Referências bíblicas:
1ª leitura: Sab 2,12.17-20
2ª leitura: Tiago 3,16-4,3
Evangelho: Mc 9,30-37
Hoje começamos uma série de seis domingos do evangelho de Marcos que têm como tema “Seguir a Cristo é empreender o caminho do pequeno, do pobre, do servidor”. Neste domingo, para ilustrar o que Cristo quer nos dizer, o evangelista Marcos utiliza a imagem de uma criança que, naquela época, não tinha nenhum direito. A criança era o último na ordem social. Mas que Palavra de Deus pode nascer hoje? Que mensagens do evangelho que nos é proposto podemos guardar?
1. Um caminho de cruz. Pela segunda vez, no evangelho de Marcos, Cristo nos lembra que o caminho da cruz faz parte do nosso itinerário. Por quê? Simplesmente porque ser cristãos, discípulos do Ressuscitado, é tomar um caminho que incomoda os grandes, os sábios, isto é, aqueles que creem possuir a verdade sobre Deus e sobre o mundo, e que têm a certeza de estar na verdade... Mas quem são essas pessoas? Nós as encontramos por todos os lados na Igreja e na sociedade.
1.1 Na Igreja. Geralmente trata-se dos dirigentes, dos especialistas da religião, que sabem o que Deus quer e o que ele não quer. Eles são frequentemente dogmáticos e impõem regras a todo o mundo. Eles se outorgam poder sob as outras pessoas, em nome de Deus. São Marcos, no evangelho de hoje, faz referência: “Quando chegaram à cidade de Cafarnaum e estavam em casa, Jesus perguntou aos discípulos: Sobre o que vocês estavam discutindo no caminho?” (Mc 9,33). Marcos, em poucas palavras, descreve muito bem a realidade do seu tempo e a nossa. Perante a pergunta de Cristo, os discípulos ficam em silêncio: um silêncio cúmplice, pesado, culpado, um silêncio que fala muito sobre a incompreensão da missão cristã: “Os discípulos ficaram calados, pois no caminho tinham discutido sobre qual deles era o maior” (Mc 9,34). Ainda hoje, na nossa Igreja, alguns discípulos se acham superiores aos outros, esquecendo o sentido da sua missão. Para essas pessoas, a pergunta do Cristo do evangelho é muito pertinente: Sobre o que discutiam no caminho? Sobre poder, autoridade? Sobre dogmas? Discutiam sobre regras? Ou sobre serviço? Misericórdia? Perdão? A resposta está em nós...

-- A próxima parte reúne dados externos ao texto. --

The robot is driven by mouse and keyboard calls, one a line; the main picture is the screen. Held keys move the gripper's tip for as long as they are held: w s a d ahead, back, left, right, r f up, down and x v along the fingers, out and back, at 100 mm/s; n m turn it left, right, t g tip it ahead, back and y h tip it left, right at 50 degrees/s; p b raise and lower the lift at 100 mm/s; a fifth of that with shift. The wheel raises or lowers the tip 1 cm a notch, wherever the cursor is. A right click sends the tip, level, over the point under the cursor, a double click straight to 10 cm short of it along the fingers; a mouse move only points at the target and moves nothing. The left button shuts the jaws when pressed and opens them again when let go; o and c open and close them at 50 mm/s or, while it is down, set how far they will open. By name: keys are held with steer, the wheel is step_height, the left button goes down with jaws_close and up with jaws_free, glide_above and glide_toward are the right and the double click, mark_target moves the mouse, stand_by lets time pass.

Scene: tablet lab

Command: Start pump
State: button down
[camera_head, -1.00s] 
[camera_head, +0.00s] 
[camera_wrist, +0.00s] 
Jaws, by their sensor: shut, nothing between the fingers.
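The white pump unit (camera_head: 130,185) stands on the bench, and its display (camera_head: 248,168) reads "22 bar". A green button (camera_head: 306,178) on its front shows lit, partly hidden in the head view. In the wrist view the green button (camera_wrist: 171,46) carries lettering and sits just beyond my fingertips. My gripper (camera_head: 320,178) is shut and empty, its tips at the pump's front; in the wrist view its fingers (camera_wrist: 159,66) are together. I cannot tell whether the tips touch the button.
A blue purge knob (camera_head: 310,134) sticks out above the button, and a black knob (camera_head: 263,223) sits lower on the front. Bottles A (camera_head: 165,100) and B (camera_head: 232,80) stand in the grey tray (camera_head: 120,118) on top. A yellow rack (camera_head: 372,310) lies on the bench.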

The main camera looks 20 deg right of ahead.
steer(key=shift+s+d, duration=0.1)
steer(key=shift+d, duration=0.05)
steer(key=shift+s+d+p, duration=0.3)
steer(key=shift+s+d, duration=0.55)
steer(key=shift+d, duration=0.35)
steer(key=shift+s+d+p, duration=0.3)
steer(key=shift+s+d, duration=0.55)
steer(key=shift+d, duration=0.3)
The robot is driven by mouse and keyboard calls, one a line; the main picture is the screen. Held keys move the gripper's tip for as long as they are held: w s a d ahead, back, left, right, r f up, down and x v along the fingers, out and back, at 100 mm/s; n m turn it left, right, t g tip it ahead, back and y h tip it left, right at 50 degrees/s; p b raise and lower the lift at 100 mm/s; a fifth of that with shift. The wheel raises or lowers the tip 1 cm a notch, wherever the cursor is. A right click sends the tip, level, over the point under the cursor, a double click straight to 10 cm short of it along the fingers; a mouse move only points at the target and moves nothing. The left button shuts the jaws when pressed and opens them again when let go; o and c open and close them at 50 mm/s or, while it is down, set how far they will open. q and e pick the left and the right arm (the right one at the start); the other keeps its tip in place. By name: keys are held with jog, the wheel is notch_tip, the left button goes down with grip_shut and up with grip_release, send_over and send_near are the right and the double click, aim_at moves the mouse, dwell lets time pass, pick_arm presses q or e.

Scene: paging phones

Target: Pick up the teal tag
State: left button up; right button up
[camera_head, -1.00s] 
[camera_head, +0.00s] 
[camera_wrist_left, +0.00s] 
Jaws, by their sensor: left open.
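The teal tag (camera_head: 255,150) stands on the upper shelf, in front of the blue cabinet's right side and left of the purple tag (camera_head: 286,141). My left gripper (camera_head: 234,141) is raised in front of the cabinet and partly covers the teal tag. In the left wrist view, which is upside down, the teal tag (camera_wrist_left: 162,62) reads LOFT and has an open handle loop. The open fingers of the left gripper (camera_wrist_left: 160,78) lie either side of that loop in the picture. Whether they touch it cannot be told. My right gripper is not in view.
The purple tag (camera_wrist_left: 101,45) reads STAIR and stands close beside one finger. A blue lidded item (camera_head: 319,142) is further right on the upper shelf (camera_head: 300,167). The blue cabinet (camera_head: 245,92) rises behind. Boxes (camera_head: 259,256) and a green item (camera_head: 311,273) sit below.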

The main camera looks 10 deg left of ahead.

Eu penso que seria interessante ler as propostas do Cardeal Carlo Maria Martini, o antigo arcebispo de Milão, que faleceu no dia 31 de agosto passado. Na primeira entrevista que ele fazia com um jornalista italiano, no início do mês de agosto, ele dizia: “A Igreja está cansada. A nossa cultura envelheceu, as nossas igrejas são grandes e estão vazias e a burocracia da Igreja cresce cada vez mais. Os nossos ritos e hábitos são pomposos. Encontramo-nos na situação do jovem rico do evangelho que se distancia, cheio de tristeza, quando Jesus o chama para ser seu discípulo... A Igreja tem um atraso de 200 anos. Teremos medo? Medo em lugar de coragem? E ainda, a fé, a confiança e a coragem são os fundamentos da Igreja...”

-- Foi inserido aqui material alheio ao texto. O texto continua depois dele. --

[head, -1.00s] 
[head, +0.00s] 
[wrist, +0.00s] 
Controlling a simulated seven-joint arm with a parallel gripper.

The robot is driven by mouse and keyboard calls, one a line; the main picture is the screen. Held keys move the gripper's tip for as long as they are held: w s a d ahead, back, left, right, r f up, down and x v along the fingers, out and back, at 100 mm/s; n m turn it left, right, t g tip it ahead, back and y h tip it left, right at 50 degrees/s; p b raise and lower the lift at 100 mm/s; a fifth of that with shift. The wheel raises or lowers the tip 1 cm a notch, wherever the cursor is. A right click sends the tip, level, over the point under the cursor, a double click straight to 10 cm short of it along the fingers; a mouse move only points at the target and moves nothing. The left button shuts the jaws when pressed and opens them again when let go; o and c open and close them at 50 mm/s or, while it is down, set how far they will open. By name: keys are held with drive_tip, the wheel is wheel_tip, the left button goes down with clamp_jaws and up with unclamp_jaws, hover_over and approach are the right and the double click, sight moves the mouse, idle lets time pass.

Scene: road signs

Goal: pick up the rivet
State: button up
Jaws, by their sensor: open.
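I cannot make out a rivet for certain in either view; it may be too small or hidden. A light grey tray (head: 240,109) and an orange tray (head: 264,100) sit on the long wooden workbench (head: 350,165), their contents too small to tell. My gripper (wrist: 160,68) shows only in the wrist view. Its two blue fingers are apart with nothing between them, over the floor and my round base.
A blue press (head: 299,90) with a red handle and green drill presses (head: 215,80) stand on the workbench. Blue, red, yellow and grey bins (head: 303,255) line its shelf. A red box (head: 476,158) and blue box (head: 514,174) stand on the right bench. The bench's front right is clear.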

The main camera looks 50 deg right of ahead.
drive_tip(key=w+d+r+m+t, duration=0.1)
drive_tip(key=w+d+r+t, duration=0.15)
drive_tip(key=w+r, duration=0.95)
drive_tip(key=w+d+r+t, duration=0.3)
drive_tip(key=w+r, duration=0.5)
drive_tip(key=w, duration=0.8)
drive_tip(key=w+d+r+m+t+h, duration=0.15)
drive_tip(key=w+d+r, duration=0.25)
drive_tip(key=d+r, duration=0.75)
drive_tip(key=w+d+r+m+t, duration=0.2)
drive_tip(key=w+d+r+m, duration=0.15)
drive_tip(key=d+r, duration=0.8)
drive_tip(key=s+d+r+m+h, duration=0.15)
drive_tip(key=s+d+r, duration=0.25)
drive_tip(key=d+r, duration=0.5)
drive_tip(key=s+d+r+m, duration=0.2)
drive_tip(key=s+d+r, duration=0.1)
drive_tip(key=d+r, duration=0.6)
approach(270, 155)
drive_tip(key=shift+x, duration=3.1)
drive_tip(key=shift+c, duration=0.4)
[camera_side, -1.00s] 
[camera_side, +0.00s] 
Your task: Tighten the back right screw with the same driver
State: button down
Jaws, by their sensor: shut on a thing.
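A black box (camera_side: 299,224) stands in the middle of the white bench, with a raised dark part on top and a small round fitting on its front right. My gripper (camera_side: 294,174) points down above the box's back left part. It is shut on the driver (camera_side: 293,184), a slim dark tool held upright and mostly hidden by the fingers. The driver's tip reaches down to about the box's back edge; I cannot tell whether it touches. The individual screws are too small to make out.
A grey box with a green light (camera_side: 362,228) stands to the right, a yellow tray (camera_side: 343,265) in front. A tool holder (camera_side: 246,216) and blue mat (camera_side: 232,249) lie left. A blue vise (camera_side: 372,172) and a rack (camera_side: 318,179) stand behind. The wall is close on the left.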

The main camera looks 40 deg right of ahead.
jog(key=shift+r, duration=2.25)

1.2. Na sociedade. Na sociedade há também alguns incrédulos que agem da mesma maneira que os primeiros. Eles também se acham detentores da verdade. Frequentemente, eles fundamentam as suas incredulidades e eles definem seu ateísmo a partir das frustrações da religião da infância. Eles gritam alto e forte a sua convicção de que a fé só pertence aos ingênuos e aos que têm medo do inferno ou da morte. No livro “Felizes sem Deus”, publicado pela editora VLB, sob a direção de Daniel Baril e de Normand Baillargeon, encontramos quatorze depoimentos de pessoas que cospem literalmente em tudo que é religioso e que o fazem com desprezo, condescendência e arrogância.

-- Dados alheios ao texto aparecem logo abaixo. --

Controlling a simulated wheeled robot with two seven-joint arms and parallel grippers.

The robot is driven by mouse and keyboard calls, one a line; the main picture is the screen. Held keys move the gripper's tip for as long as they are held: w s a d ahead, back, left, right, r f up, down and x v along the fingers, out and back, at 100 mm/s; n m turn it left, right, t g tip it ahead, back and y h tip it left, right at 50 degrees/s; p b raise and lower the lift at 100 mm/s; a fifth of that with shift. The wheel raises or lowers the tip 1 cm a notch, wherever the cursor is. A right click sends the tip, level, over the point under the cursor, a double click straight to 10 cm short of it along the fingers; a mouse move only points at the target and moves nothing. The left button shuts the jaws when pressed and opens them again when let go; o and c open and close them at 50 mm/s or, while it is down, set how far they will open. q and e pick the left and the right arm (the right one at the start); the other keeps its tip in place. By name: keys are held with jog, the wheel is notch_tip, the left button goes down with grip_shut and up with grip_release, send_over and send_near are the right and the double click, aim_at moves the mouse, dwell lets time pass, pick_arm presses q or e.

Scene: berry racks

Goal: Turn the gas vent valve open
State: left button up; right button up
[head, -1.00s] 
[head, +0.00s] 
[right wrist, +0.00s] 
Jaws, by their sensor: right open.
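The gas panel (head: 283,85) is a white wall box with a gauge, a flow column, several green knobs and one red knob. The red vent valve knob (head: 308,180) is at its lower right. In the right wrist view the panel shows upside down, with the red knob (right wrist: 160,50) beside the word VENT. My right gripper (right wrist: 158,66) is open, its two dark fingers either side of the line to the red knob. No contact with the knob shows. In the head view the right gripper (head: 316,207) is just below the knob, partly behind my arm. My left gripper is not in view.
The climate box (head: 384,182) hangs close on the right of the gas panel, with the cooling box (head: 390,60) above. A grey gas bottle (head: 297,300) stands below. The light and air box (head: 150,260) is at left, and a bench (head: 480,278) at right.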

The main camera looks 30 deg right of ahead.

Um padre da minha diocese que leu esses testemunhos escreveu: “Esses textos nos lembram uma quantidade de ambiguidades não assumidas: as bugigangas religiosas, a grandeza e as misérias dos sistemas religiosos, as frustrações não assumidas do catolicismo do Quebec, de ontem e de hoje. O que me desarma lendo esses testemunhos é a extrema vulnerabilidade do ateu que se fez ateu de uma religião abandonada como a roupa de criança que fica demasiado apertada. Quando vamos ter um ateísmo verdadeiramente amadurecido pela reflexão científica e por um criticismo lúcido?” Uma coisa é certa: o crente que tem a certeza de Deus é tão perigoso quanto o ateu que está convencido da não existência. A certeza cria o integrismo e o integrismo privilegia o fanatismo.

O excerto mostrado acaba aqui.